++++ SUPPLIED MATERIAL

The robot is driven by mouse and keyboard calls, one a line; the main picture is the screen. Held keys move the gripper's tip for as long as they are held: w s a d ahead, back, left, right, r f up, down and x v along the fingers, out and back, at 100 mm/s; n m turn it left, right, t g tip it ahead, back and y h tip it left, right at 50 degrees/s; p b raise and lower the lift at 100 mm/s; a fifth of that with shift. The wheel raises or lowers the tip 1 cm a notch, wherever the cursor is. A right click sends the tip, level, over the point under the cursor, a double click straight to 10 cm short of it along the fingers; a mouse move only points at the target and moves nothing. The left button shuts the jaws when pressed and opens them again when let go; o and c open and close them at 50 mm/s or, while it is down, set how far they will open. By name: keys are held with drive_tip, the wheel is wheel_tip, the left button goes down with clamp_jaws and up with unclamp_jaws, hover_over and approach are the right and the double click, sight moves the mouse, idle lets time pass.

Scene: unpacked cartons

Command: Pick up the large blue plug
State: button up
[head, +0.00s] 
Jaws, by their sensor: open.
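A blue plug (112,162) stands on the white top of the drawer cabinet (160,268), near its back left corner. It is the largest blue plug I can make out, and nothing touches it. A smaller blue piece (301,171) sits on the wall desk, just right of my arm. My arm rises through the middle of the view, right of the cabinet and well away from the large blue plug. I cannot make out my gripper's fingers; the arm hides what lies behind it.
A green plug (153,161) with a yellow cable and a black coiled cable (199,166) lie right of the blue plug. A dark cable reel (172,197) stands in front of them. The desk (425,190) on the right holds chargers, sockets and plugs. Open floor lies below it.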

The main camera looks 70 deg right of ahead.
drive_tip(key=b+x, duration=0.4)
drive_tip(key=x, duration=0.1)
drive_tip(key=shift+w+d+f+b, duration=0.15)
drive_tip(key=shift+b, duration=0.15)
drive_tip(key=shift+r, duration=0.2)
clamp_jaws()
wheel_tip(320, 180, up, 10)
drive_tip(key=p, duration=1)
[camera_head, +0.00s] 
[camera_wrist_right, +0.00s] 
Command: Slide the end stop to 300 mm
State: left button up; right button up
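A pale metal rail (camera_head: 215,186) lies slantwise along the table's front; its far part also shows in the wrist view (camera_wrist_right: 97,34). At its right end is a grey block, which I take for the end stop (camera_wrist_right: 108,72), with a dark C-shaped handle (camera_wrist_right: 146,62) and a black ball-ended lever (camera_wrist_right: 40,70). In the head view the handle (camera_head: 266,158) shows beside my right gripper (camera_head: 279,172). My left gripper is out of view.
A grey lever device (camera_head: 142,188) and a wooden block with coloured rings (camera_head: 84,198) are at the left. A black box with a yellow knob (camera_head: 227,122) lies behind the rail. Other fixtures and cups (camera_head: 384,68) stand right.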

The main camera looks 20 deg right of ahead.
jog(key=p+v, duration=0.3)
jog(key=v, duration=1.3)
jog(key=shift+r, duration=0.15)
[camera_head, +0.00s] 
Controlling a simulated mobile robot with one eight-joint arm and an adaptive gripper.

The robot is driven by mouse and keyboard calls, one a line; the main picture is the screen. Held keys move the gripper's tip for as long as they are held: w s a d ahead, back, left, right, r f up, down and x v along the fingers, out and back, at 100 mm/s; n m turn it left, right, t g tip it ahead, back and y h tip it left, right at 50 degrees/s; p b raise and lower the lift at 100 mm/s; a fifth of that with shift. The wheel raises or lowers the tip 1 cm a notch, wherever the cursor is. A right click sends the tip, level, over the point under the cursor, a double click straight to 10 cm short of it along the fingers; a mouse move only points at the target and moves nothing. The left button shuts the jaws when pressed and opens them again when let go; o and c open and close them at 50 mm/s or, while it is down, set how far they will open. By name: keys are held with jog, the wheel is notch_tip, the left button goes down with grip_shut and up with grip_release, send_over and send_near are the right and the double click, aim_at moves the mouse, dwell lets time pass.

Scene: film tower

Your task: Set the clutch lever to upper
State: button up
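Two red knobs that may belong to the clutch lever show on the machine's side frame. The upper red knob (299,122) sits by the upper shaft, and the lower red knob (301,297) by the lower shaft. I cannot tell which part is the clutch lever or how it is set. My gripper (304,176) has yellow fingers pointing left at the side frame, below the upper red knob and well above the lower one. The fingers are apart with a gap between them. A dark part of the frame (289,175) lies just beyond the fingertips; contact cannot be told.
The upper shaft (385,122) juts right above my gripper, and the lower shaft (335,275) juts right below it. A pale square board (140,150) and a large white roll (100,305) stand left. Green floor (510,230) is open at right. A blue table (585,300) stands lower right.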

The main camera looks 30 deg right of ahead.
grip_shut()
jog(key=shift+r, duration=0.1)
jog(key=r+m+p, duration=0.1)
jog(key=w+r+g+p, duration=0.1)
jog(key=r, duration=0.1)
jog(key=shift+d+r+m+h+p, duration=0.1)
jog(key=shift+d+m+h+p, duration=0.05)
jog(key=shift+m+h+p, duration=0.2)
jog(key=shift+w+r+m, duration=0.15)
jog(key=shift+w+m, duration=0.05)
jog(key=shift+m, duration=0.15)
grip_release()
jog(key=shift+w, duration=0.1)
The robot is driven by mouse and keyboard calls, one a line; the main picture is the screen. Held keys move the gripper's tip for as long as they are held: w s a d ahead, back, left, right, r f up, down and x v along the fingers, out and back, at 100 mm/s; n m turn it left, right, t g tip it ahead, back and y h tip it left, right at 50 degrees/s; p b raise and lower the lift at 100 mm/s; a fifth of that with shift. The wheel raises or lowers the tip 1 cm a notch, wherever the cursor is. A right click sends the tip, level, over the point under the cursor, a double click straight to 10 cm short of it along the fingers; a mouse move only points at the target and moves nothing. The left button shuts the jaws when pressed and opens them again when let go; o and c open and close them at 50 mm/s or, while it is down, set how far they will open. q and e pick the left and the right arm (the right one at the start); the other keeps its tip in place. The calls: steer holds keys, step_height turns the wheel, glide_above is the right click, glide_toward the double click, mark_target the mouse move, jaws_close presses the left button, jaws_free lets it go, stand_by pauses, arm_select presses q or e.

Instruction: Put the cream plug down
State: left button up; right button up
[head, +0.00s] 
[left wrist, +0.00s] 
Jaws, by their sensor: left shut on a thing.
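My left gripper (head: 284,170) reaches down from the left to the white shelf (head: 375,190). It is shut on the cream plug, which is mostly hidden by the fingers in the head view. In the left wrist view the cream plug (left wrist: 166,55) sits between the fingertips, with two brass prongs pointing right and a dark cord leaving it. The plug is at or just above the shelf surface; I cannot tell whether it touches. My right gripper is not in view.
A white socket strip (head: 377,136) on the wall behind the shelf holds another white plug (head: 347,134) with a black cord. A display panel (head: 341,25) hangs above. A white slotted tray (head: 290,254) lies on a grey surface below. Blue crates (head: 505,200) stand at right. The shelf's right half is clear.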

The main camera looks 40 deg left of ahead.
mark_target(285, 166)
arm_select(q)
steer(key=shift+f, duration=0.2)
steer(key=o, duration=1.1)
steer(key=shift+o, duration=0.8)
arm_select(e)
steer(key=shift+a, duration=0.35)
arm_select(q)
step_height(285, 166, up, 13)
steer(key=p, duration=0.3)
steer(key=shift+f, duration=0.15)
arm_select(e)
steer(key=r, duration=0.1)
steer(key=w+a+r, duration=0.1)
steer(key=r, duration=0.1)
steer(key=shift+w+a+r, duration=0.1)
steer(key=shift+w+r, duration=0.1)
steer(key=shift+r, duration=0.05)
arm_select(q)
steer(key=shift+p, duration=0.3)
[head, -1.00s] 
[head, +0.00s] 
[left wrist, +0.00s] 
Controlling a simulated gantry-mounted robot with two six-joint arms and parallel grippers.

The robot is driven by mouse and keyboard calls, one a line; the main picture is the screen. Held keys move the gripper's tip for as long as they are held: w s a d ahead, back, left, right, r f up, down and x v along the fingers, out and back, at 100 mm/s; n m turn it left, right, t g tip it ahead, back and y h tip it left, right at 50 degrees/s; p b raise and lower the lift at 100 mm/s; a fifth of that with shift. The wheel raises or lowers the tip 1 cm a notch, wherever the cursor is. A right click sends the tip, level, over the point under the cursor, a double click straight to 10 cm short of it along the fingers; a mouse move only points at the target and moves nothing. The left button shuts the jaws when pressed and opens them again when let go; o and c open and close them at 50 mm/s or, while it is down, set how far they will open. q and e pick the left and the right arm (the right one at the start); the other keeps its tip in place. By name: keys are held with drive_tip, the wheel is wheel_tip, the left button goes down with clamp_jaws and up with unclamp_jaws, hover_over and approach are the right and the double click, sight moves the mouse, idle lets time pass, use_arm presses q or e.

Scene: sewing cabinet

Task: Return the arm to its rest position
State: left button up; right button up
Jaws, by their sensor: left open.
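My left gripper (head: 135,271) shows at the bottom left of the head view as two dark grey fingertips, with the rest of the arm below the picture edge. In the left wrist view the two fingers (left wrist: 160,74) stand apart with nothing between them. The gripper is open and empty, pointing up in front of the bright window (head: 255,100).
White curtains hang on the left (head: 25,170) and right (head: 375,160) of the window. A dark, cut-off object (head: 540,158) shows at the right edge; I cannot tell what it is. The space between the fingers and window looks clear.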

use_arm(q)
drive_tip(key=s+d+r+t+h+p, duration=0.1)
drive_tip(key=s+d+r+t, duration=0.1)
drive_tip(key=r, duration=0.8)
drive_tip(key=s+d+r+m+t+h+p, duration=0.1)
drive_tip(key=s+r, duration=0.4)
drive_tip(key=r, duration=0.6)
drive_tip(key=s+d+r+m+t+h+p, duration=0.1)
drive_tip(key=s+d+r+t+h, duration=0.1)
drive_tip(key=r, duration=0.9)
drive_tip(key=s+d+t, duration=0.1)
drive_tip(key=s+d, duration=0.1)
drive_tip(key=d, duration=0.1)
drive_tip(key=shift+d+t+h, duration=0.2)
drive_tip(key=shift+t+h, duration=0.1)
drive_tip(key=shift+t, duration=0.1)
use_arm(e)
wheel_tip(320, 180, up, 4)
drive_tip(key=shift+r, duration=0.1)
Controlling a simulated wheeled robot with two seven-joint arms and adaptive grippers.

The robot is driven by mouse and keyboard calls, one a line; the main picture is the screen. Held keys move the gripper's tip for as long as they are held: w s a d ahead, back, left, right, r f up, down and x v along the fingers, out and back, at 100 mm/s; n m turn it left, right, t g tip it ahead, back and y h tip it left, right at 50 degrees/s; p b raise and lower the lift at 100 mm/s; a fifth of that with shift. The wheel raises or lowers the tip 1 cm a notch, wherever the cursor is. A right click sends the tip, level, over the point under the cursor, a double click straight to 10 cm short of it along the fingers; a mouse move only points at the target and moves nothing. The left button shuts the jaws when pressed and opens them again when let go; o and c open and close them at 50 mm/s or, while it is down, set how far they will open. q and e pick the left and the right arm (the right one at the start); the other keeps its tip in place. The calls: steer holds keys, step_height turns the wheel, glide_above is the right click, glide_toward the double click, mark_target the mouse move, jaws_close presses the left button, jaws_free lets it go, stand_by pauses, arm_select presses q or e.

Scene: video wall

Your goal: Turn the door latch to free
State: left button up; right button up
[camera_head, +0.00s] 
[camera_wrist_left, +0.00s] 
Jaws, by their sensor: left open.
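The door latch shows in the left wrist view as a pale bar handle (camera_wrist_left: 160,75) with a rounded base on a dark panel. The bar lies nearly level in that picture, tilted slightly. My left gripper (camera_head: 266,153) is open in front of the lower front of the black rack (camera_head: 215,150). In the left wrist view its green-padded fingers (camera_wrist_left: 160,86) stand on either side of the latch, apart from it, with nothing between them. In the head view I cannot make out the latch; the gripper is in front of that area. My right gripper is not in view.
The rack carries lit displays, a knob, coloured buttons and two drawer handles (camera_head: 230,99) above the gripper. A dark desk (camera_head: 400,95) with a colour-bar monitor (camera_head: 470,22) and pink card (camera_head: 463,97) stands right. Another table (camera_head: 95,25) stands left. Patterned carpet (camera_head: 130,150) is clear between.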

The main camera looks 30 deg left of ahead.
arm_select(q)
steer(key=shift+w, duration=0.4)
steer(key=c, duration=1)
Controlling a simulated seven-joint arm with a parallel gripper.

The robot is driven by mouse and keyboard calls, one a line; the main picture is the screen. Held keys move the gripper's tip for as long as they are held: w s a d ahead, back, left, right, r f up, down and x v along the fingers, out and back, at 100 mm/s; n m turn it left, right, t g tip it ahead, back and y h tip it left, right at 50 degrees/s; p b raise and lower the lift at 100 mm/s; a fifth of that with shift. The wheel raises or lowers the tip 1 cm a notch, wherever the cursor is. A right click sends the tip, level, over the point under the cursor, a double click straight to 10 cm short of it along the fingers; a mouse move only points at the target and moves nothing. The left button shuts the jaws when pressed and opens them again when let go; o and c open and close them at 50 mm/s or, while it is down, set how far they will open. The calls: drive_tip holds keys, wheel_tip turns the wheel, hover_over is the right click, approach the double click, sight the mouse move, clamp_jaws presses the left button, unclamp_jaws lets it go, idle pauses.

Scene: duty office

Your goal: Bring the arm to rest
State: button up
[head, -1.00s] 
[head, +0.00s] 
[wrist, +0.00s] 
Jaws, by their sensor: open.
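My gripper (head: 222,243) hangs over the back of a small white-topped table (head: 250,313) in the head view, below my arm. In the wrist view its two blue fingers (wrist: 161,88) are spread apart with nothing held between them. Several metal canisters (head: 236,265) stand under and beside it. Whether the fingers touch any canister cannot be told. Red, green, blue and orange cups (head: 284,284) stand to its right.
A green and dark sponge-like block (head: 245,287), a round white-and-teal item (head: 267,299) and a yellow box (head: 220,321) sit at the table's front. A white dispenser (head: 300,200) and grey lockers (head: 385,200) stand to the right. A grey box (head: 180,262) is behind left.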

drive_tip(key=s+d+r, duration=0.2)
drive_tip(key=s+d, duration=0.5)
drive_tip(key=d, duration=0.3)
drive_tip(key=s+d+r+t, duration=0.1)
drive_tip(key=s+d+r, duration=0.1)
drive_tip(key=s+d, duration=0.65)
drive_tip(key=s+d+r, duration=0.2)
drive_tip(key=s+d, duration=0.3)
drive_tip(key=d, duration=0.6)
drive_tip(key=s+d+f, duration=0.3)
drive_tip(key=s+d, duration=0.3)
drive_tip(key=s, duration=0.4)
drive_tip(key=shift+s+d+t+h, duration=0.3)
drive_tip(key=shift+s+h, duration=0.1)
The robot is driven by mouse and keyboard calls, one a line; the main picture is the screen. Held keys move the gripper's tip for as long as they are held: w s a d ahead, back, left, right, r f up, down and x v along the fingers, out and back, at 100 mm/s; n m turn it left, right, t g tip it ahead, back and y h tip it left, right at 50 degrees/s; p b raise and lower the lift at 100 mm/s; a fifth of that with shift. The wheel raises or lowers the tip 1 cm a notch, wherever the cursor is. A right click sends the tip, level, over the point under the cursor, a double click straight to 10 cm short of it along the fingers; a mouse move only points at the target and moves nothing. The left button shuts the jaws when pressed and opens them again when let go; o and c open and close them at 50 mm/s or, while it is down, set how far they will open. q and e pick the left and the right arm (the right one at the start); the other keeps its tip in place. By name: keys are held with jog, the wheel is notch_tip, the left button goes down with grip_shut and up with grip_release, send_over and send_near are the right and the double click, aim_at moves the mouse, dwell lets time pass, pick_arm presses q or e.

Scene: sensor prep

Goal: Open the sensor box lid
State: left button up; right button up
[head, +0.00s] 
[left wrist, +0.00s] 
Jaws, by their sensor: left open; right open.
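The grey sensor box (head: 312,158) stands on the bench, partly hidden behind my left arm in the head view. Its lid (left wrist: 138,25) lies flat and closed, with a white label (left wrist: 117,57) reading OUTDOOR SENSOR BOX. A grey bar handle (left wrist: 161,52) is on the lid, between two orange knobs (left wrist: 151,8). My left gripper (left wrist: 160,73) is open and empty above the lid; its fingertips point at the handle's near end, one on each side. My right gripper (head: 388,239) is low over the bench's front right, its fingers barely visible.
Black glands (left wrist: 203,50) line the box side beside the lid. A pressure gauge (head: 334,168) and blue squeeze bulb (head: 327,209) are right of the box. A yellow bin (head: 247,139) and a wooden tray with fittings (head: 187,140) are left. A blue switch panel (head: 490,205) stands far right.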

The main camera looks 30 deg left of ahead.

++++++++

- WHAT IS NEEDED:
Print exactly the lines from the one containing "Your goal: Turn the door latch to free" to the one containing "Controlling a simulated seven-joint", both included, and nothing else.

- SOLVED PROBLEM:
Your goal: Turn the door latch to free
State: left button up; right button up
[camera_head, +0.00s] 
[camera_wrist_left, +0.00s] 
Jaws, by their sensor: left open.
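The door latch shows in the left wrist view as a pale bar handle (camera_wrist_left: 160,75) with a rounded base on a dark panel. The bar lies nearly level in that picture, tilted slightly. My left gripper (camera_head: 266,153) is open in front of the lower front of the black rack (camera_head: 215,150). In the left wrist view its green-padded fingers (camera_wrist_left: 160,86) stand on either side of the latch, apart from it, with nothing between them. In the head view I cannot make out the latch; the gripper is in front of that area. My right gripper is not in view.
The rack carries lit displays, a knob, coloured buttons and two drawer handles (camera_head: 230,99) above the gripper. A dark desk (camera_head: 400,95) with a colour-bar monitor (camera_head: 470,22) and pink card (camera_head: 463,97) stands right. Another table (camera_head: 95,25) stands left. Patterned carpet (camera_head: 130,150) is clear between.

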The main camera looks 30 deg left of ahead.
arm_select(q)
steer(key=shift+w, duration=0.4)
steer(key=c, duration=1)
Controlling a simulated seven-joint arm with a parallel gripper.

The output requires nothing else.